Vem a proposito responder aqui á objecção sobre a antinomia figurada entre a doutrina do artigo 16.°, que declara gratuitas as funcções dos membros dos conselhos de paro chia e a prescripção do artigo 48.° que manda abonar gratificação annual, alem dos emolumentos, ao administrador da circumscripção. Não vejo a contradicção por mais que a busque, porque aonde não ha identidade absoluta de attribuições não póde requerer-se analogia rigorosa de preceitos.

As funcções do conselho não são retribuidas? De accordo. Mas o administrador vence a gratificação como vogal do corpo collectivo, ou como, representante do poder, como funccionario administrativo? E como magistrado. Logo parece obvio que não se lhe applica a generalidade da regra, e por isso a antinomia não existe.

(Interrupção do sr. Ferrer que não se ouviu.)

São os artigos 16.° e 48.° os que referi. Eu os leio (leu).

O texto d'estas disposições confirma o que acabo da dizer. Na minha opinião não se dá a antinomia. As especies são diversas.

Resta-me quanto a esta parte do discurso do meu antigo amigo explicar a palavra anachronica, applicada aos baldios, e por elle estranhada talvez como menos justa e menos exacta.

Mas antes seja-me licito repellir em boa paz, mas com sincero pezar, a suspeita que se me afigurou notar no sr. Ferrer, de que apontando a par do erro de um algarismo, que s. ex.ª indicava, o erro typographico de uma terminação feminina em vez da masculina, tinha de algum modo querido elevar a risada á altura de argumento. Respeitei muito sempre a tribuna para a rebaixar por culpa minha á gymnastica dos gracejos, ou para arrastar com a toga do orador uma cauda de gargalhadas. Se o epigramma fino e delicado é arma licita, a immodesta e grosseira ironia, feia nos modos e na essencia, nunca deve entrar as portas de assembléas graves, porque exauctora o legislador e a camara, e converte em theatro de escarneo publico o acto solemnissimo da formação das leis. Nunca usei, e espero que Deus me terá de sua mão para continuar a nunca empregar os guisos de histrião parlamentar, como meio commodo de attrahir a attenção. Fallo as menos vezes que posso, e prezo-me de o fazer sempre de modo, que não me offenda a mim, faltando ao decóro devido aos meus collegas e á camara. Demais, quando mesmo fôsse inclinado a essas jogralidades, que reprovo, o meu antigo mestre e amigo devia conhecer, que por todos os respeitos elle seria a ultima pessoa em que eu poria o alvo de taes settas (muitos apoiados).

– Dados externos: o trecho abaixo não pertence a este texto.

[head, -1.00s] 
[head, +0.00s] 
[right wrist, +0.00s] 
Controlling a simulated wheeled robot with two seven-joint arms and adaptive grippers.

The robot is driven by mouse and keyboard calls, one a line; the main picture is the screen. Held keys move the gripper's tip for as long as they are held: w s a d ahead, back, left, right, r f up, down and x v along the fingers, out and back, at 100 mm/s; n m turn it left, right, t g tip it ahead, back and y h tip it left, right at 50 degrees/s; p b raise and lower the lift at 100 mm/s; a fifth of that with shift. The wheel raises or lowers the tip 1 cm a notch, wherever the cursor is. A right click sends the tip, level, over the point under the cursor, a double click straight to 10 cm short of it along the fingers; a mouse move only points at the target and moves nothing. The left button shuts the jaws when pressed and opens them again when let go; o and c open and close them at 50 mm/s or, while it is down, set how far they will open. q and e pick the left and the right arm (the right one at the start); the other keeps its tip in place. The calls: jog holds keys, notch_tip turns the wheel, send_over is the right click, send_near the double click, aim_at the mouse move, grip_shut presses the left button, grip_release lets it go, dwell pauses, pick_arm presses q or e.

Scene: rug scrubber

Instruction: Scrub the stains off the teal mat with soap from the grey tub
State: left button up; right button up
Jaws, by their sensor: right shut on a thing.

Dada esta explicação, resumirei em breves phrases o sentido do vocábulo anachronico em relação aos baldios, e primeiro que tudo observarei, que o vocábulo alcança e fere só os baldios propriamente ditos, e não os terrenos applicados a usos communs, permanentes, e necessarios dos povos, que o artigo 109.° do projecto exceptua da desamortisação, e nos quaes se incluem seguramente os que o digno par citou para fundar a sua arguição.

A commissão, como todos em geral, considerou, os baldios municipaes assás prejudiciaes e esterilisadores. É sabido que essas terras, que ninguem cultiva, e de que alguns poucos aproveitam mal a vegetação espontanea, produzem em seis kilometros muito menos do que se colheria na quinta ou sexta parte da mesma extensão, amanhado com cuidado. A sciencia economica condemna os baldios em nome da formação da riqueza publica; a economia rural, mais severa ainda, não hesita em asseverar, que nas regiões aonde prevalecem, não é preciso buscar outro testemunho do atrazo das culturas. Os baldios representam idéas e factos, que não são da nossa epocha, e que a historia já sepultou e comemora em suas paginas. Foi por isso que eu (o delicto é meu, se houve delicto!) usei, para os qualificar, da palavra, que, a meu ver, exprimia com mais exactidão os erros e os males que encerram, e que o projecto se propoz destruir successivamente.

Em relação ao modo por que a desamortisação póde e deve operar-se, satisfazem me inteiramente as disposições dos artigos 112.° e seguintes, e com ellas não receio o monopolio dos abastados, nem a ruina dos pequenos cultivadores. As lenhas e os matos dos terrenos não susceptiveis de cultura, de que os povos dos concelhos estão no uso permanente e necessario de se valerem para suas lavouras, não são os baldios extensos, aráveis, e desaproveitados com prejuizo geral, de que trata esta lei.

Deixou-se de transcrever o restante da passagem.